O Bem e o Mal se defrontam em duelo violento

A. O. SCOTT
DO "NEW YORK TIMES"

Em um episódio profético de "Os Simpsons", o célebre convidado Mel Gibson, que está dirigindo e estrelando um remake de "A Mulher Faz o Homem", solicita a ajuda de Homer Simpson, que representa o gosto (ou falta de gosto) do público. Homer persuade Gibson a mudar o final do filme, substituindo o discurso populista de James Stewart por uma seqüência de ação, uma barragem de tiros para promover a justiça que deixa os corredores do Congresso cobertos de cadáveres. A platéia foge do cinema, enojada.
Pensei em Homer mais de uma vez quando Gibson lançou seu novo filme, "A Paixão de Cristo", depois de alguns cortes de último minuto, e ocupou espaço nas redes de televisão para promover e defender o seu trabalho.
Dada a história da crucificação, Gibson não precisou mudar o final, mas seu filme se concentra de maneira tão infatigável na selvageria das horas finais de Jesus que a inspiração da obra parece ser menos o amor do que a ira, e os resultados são mais agressivos do que esclarecedores. Gibson construiu um espetáculo enervante e doloroso que, no final, também se prova deprimente. É desanimador ver um filme tão evidentemente dotado de abundante convicção religiosa exibindo uma carência tão completa de graça.
A versão que Gibson apresenta para os Evangelhos é sombriamente violenta; a hora final de "A Paixão..." consiste essencialmente de um homem sendo espancado, torturado e assassinado com detalhes explícitos e prolongados.
Ao forçar-nos a encarar a realidade suja da morte de Jesus e a fixar o olhar nas feridas de seu corpo, o filme torna literal algo que os Evangelhos tratam de modo circunspecto e que tende a ser considerado de forma abstrata.
O que torna o filme tão sombrio e feio é a incapacidade de Gibson de pensar além da lógica convencional da narrativa cinematográfica. Na maior parte dos filmes, e certamente em quase todos aqueles que Gibson estrelou ou dirigiu, a violência contra os inocentes exige vingança feroz no ato final, expectativa que nesse caso o diretor desperta e deixa insatisfeita.

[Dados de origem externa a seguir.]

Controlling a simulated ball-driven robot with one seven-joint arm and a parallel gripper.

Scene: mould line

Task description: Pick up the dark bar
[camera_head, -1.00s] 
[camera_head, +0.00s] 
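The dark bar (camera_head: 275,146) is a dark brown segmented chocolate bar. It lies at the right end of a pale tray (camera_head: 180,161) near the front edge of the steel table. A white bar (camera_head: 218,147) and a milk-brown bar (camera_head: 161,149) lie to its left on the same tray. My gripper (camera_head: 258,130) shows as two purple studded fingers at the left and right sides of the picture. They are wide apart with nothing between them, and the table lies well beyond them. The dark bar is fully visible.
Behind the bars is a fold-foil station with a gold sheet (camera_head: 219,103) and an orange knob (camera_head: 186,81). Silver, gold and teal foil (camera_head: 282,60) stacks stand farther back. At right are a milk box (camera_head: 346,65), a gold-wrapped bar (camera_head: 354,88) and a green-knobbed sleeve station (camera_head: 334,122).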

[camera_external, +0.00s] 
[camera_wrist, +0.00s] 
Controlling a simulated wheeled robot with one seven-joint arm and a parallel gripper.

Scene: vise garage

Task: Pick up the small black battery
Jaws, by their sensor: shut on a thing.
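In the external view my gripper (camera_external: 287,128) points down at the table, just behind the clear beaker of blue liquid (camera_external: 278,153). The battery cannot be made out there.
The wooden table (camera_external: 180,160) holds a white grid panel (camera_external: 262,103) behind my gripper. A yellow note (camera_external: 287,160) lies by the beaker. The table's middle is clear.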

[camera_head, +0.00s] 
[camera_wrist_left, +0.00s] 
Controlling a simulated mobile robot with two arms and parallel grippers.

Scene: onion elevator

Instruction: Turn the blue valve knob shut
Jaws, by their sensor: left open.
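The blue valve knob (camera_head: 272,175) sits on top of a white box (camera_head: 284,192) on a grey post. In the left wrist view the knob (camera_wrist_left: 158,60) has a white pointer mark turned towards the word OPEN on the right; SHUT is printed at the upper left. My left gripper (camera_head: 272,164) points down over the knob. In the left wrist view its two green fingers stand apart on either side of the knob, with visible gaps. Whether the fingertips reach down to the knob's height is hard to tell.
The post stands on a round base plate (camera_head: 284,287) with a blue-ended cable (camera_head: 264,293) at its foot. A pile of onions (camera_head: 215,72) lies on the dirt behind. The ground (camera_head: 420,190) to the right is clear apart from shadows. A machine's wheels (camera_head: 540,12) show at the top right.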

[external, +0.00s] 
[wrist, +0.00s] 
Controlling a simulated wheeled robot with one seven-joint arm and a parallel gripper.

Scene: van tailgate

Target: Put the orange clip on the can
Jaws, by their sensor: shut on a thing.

Em si, "A Paixão de Cristo" jamais oferece um sentido claro quanto ao objetivo do derramamento de sangue, e essa falta de conclusão é a mais séria falha artística de Gibson. Os Evangelhos, pelo menos sob algumas interpretações, sugerem que a história termina em perdão. Mas um final como esse parece estar além da capacidade imaginativa do diretor. Talvez ele suspeite que o público prefira o terror, a fúria e o sangue. Homer Simpson podia estar certo, afinal.